Missing Jet: Pilot's Simulator Sent Abroad for Probe

Published: 21st March 2014 08:01 PM  |   Last Updated: 21st March 2014 08:02 PM   |  A+A-

MH370_AP (2)

The flight simulator found at the residence of Captain Zaharie Ahmad Shah, who commanded the missing Malaysian jet, has been sent to international investigators for further verification, Malaysia's acting Transport Minister Hishammuddin Hussein said Friday.

"As far as the simulator is concerned, we have forwarded the information to international parties to verify, and very shortly I believe the inspector-general of police will be able to give information of the current situation," he told a daily press briefing Friday.

All the game logs in the personal flight simulator of Captain Shah were deleted Feb 3, a senior police official said Wednesday.

The Malaysian police have replicated the flight simulator found in Zaharie's residence hoping to find clues if the pilot had practised landing on his home flight simulator at airports located in areas where the search is being conducted. 

The flight simulator was built by Captain Zaharie himself in November 2012. It had been made with off-the-shelf computer hardware including an ASUS Direct CUII and Rampage IV Extreme motherboard and six flat-screen monitors. 

The simulator can re-create almost 20,000 airports worldwide and all routes flown can be saved on a hard-disk. Many of the controls are simplified, but the simulator provides basic features that recreate some of what an actual pilot experiences. 

According to reports, three games -- Flight Simulator X, Flight Simulator 9 and X Flight Simulator -- were found in the captain's personal simulator.
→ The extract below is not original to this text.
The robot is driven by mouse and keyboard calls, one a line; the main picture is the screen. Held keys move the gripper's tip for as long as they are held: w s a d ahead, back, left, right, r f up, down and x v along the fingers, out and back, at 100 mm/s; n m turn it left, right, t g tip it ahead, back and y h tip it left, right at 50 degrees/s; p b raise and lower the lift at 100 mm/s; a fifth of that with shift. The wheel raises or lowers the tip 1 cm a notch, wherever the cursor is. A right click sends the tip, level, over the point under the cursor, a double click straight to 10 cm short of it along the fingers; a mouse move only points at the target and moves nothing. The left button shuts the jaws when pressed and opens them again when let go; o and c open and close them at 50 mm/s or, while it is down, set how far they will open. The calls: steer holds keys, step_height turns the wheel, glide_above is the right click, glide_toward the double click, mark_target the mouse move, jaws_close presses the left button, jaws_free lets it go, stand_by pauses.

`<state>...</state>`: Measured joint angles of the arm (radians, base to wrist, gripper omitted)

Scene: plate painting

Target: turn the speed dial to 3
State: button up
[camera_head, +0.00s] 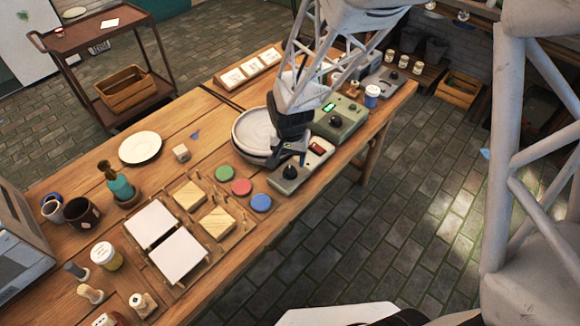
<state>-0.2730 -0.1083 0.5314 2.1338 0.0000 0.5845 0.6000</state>
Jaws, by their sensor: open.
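I cannot tell which knob is the speed dial, and no numbers are readable. My gripper (287,157) is open, pointing down just above and behind the grey box's knob. It appears apart from the knob, and its fingers are partly hard to make out.
A round grey wheel or dish (252,134) sits left of my gripper, partly hidden by it. Green (224,173), red (241,187) and blue (261,203) discs lie in front. A white plate (141,147) lies left.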

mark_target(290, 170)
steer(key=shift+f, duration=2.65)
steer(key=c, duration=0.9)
The police searched Shah's house soon after Malaysian Prime Minister Najib Razak confirmed last week that the plane was suspected to have been diverted deliberately.

Malaysia Airlines flight MH370 vanished mysteriously about an hour after taking off from Kuala Lumpur March 8.

The Boeing 777-200ER was initially presumed to have crashed off the Vietnamese coast in the South China Sea.

The plane was scheduled to land in Beijing at 6.30 a.m. the same day. The 227 passengers included five Indians, 154 Chinese and 38 Malaysians.

Contact with the plane was lost along with its radar signal at 1.40 a.m. when it was flying over the air traffic control area of Ho Chi Minh City.

The search for the missing plane is now concentrated over a 23,000 sq km area in the southern Indian Ocean.